Televisionary: So would it be presumptuous of me to say this is your way of saying, "Help me, Mr. Televisionary?" Then help you I shall.

The character in question is Tooter Turtle, a dreamer who, pardon the expression, wanted to come out of his shell and go on wondrous adventures. His pal Wizard the Lizard fulfilled his request and made his fantasies come true until, inevitably, Tooter got in a jam and cried out for a return to normalcy. The lesson, for those of you who seek to learn from this column, was that you're better off accepting your true self rather than chasing some imagined identity. Or, as Mr. Wizard would say at the end of each episode, "Be what you is and not what you is not. Folks that do this is the happiest lot." (Luckily, Tooter never remembered that bit of wisdom, which would've put an end to his foolish wanderings.)

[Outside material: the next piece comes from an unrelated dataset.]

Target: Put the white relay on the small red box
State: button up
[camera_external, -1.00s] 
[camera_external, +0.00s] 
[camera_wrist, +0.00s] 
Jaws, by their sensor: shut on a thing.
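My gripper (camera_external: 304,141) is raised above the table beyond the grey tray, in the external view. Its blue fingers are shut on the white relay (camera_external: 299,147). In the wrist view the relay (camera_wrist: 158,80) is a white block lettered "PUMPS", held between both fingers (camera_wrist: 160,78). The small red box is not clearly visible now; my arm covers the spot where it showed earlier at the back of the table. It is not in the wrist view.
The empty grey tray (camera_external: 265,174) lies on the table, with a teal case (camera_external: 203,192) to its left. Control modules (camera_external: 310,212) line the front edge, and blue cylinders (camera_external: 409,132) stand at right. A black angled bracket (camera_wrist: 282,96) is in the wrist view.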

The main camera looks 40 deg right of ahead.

Tooter Turtle was just one of the characters to appear on the animated King Leonardo and His Short Subjects, which also featured the titular king and his able skunk aide, Odie Colognie, as well as The Hunter, a gumshoe bloodhound forever chasing his quarry (who else?), The Fox. The show premiered in 1960 on NBC. In 1964 its characters became part of Underdog, which was created by the same studio, and that show hopscotched around the dial (remember that expression?) throughout the '60s and early '70s, jumping from NBC to CBS and then back again while also making a move into syndication. Joining the king and his pals under the Underdog banner were such cartoon legends as Klondike Kat, Tennessee Tuxedo, Commander McBragg and The Go Go Gophers.